We keep hearing this expression, but is it? The question is a tough one, did Gustave Albin Whitehead (aka Weisskopf) (1874 - 1927) and possibly others fly with power before the December 17, 1903 events at Kitty Hawk? The facts are that there are accounts of powered flights alleged to have taken place by Whitehead in and around Connecticut predating those events.
The Bridgeport Sunday Herald of August 18, 1901 under the banner "Whitehead half mile flight",  has an account of a flight by Whitehead on August 14, 1901 by eyewitness sports editor, Dick Howell.
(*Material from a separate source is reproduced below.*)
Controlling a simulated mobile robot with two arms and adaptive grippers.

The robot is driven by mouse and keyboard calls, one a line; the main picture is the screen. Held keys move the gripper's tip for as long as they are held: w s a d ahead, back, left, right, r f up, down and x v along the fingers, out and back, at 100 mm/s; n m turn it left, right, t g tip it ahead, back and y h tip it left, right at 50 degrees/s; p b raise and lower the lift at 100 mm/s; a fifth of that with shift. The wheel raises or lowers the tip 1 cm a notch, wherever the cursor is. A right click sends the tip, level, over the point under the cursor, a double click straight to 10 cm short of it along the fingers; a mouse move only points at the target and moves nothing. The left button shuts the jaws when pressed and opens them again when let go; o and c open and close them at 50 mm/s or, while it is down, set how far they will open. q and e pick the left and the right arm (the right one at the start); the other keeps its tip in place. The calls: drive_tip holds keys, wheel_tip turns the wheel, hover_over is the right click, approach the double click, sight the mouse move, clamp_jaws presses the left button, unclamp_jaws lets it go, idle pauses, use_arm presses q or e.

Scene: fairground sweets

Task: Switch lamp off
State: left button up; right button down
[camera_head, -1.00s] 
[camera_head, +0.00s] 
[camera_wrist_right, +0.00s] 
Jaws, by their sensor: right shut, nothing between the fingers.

Nevertheless until fairly recently credence was given to a questionable statement made in 1939 and many recognized experts and institutions thought that investigations into Whitehead's efforts were a wasted effort. Finally research was done and a number of photos of a 1910 biplane have been found in an old album; under one photo, the words "Whitehead's Effort" had been penned. This album, along with four others, was found in the attic of a house, there were other photos in the albums that spanned from 1898 to 1916.
The only contemporary who tried to uncover Whitehead's history was Stella Randolph. Her 1937 book, "Lost Flights of Gustave Whitehead" has long been out of print, and her "Before the Wrights Flew" (1966) is unpublished.
A number of articles and books however condemned Whitehead as a "fraud" and "hoaxter" with little or no factual information to back up those claims. For example, the caption under a photo of Whitehead and his 1901 powered monoplane on exhibit at the Smithsonian Institution reads "... none of his aircraft ever flew."
How was this fact established and on what scientific grounds? The most often quoted reference that would answer these questions touted as "reliable," is the unsigned statement by Stanley Yale Beach that surfaced in 1939. Beach was the aeronautical editor for his grandfather's prestigious magazine, Scientific American. He claims to have been with Whitehead frequently from 1901 to 1910 and he claims that at no time did Whitehead ever say that he had flown, even though he is known to have built several machines after the date on which he was supposed to have flown.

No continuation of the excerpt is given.